Miss Lonelyhearts / the Day of the Locust

Nathanael West

Fiction

Miss Lonelyhearts Miss Lonelyhearts was a newspaper reporter, so named because he had been assigned to write the agony column, to answer the letters from Desperate, Sick-of-It-All, Disillusioned. A joke at first; but then he was caught up, terrifyingly, in a vision of suffering, and he sought a way out, turning first here, then there—Art, Sex, Religion. Shrike, the cynical editor, the friend and enemy, compulsively destroyed each of his friend’s gestures toward idealism.

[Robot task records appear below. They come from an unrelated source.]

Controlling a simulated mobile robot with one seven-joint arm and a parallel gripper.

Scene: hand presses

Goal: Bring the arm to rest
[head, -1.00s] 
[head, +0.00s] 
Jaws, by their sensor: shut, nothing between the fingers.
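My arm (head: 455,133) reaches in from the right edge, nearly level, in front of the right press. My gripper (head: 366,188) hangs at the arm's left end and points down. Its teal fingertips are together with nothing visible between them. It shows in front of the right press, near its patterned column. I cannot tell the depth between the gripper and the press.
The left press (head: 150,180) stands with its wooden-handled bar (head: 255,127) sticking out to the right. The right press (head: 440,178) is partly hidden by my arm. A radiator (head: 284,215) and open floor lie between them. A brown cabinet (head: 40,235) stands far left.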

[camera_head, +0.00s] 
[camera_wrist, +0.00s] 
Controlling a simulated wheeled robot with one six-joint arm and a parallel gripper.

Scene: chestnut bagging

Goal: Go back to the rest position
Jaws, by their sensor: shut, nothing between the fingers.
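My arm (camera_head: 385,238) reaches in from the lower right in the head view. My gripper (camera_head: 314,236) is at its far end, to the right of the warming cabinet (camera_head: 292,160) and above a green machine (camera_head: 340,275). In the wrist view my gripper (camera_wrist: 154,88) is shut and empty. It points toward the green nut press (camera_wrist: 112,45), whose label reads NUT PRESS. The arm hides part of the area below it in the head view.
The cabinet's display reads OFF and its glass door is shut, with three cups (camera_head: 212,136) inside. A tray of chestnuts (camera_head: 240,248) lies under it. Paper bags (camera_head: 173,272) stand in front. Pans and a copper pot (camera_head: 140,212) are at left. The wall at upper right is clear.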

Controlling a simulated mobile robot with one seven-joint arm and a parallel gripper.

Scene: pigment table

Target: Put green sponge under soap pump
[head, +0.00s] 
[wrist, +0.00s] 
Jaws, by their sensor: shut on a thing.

Together, in the city’s dim underworld, Shrike and Miss Lonelyhearts turn round and round in a loathsome dance, unresolvable, hating until death… The Day of the Locust To Hollywood comes Tod Hackett, hoping for a career in scene designing, but he finds the way hard and falls in with others—extras, technicians, old vaudeville hands—who are also in difficulty. Around him he sees the great mass of inland Americans who have retired to California in expectation of health and ease. But boredom consumes them, their own emptiness maddens them; they search out any abnormality in their lust for excitement—drugs, perversion, crime. In the end only blood will serve; unreasoned, undirected violence. The day of the locust is at hand…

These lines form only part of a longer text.